Job |
Write the listing out again, all of it, word for word.

* BEGIN Material for this exercise *

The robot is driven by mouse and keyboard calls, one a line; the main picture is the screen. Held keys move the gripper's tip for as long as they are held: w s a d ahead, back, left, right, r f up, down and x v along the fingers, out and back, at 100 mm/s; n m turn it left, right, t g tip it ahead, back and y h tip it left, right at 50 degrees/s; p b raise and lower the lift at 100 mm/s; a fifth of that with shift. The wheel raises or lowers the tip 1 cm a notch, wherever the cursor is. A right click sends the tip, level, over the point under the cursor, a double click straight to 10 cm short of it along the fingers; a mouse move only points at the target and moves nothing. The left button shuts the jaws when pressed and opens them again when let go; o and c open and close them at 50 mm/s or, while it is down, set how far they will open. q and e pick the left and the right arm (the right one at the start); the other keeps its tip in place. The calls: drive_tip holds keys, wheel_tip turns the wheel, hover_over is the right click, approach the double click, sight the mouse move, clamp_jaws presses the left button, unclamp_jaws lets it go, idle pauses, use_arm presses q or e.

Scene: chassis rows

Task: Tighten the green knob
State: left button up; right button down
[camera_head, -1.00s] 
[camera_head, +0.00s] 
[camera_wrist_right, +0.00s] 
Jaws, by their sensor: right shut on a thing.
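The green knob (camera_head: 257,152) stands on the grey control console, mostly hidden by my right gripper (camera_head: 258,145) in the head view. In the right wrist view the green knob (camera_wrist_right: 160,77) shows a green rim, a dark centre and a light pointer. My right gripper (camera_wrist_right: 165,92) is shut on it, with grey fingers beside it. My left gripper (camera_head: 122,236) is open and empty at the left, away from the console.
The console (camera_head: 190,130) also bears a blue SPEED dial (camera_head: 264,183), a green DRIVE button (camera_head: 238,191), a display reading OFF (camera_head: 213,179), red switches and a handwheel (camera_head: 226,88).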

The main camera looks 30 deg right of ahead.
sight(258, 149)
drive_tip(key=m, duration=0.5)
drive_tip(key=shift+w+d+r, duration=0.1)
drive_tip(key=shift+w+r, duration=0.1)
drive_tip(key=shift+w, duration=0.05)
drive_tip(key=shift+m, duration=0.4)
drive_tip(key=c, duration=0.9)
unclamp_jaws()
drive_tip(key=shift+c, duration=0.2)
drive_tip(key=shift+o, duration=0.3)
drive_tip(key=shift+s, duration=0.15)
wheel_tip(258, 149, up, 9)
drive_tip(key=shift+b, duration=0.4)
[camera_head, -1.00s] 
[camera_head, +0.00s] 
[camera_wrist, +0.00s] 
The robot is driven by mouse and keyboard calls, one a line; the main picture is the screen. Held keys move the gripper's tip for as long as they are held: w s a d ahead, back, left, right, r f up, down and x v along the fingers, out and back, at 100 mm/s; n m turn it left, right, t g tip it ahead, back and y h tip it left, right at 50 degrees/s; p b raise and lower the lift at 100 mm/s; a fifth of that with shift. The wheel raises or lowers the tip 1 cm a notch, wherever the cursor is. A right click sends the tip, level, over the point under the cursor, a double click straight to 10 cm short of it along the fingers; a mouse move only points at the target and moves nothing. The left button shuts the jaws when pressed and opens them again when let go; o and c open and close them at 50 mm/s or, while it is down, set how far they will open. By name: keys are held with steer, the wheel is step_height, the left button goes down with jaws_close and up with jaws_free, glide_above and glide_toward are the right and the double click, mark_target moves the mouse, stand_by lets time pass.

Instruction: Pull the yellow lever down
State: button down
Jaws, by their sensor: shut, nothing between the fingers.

* END Material for this exercise *

Completed exercise |
The robot is driven by mouse and keyboard calls, one a line; the main picture is the screen. Held keys move the gripper's tip for as long as they are held: w s a d ahead, back, left, right, r f up, down and x v along the fingers, out and back, at 100 mm/s; n m turn it left, right, t g tip it ahead, back and y h tip it left, right at 50 degrees/s; p b raise and lower the lift at 100 mm/s; a fifth of that with shift. The wheel raises or lowers the tip 1 cm a notch, wherever the cursor is. A right click sends the tip, level, over the point under the cursor, a double click straight to 10 cm short of it along the fingers; a mouse move only points at the target and moves nothing. The left button shuts the jaws when pressed and opens them again when let go; o and c open and close them at 50 mm/s or, while it is down, set how far they will open. q and e pick the left and the right arm (the right one at the start); the other keeps its tip in place. The calls: drive_tip holds keys, wheel_tip turns the wheel, hover_over is the right click, approach the double click, sight the mouse move, clamp_jaws presses the left button, unclamp_jaws lets it go, idle pauses, use_arm presses q or e.

Scene: chassis rows

Task: Tighten the green knob
State: left button up; right button down
[camera_head, -1.00s] 
[camera_head, +0.00s] 
[camera_wrist_right, +0.00s] 
Jaws, by their sensor: right shut on a thing.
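The green knob (camera_head: 257,152) stands on the grey control console, mostly hidden by my right gripper (camera_head: 258,145) in the head view. In the right wrist view the green knob (camera_wrist_right: 160,77) shows a green rim, a dark centre and a light pointer. My right gripper (camera_wrist_right: 165,92) is shut on it, with grey fingers beside it. My left gripper (camera_head: 122,236) is open and empty at the left, away from the console.
The console (camera_head: 190,130) also bears a blue SPEED dial (camera_head: 264,183), a green DRIVE button (camera_head: 238,191), a display reading OFF (camera_head: 213,179), red switches and a handwheel (camera_head: 226,88).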

The main camera looks 30 deg right of ahead.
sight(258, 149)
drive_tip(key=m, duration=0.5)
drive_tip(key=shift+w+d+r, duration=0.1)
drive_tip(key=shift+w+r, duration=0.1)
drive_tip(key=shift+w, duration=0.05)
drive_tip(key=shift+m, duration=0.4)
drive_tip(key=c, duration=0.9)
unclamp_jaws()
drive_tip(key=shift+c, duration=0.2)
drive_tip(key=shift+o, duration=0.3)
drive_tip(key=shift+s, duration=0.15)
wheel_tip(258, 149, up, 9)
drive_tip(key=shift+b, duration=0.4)
[camera_head, -1.00s] 
[camera_head, +0.00s] 
[camera_wrist, +0.00s] 
The robot is driven by mouse and keyboard calls, one a line; the main picture is the screen. Held keys move the gripper's tip for as long as they are held: w s a d ahead, back, left, right, r f up, down and x v along the fingers, out and back, at 100 mm/s; n m turn it left, right, t g tip it ahead, back and y h tip it left, right at 50 degrees/s; p b raise and lower the lift at 100 mm/s; a fifth of that with shift. The wheel raises or lowers the tip 1 cm a notch, wherever the cursor is. A right click sends the tip, level, over the point under the cursor, a double click straight to 10 cm short of it along the fingers; a mouse move only points at the target and moves nothing. The left button shuts the jaws when pressed and opens them again when let go; o and c open and close them at 50 mm/s or, while it is down, set how far they will open. By name: keys are held with steer, the wheel is step_height, the left button goes down with jaws_close and up with jaws_free, glide_above and glide_toward are the right and the double click, mark_target moves the mouse, stand_by lets time pass.

Instruction: Pull the yellow lever down
State: button down
Jaws, by their sensor: shut, nothing between the fingers.

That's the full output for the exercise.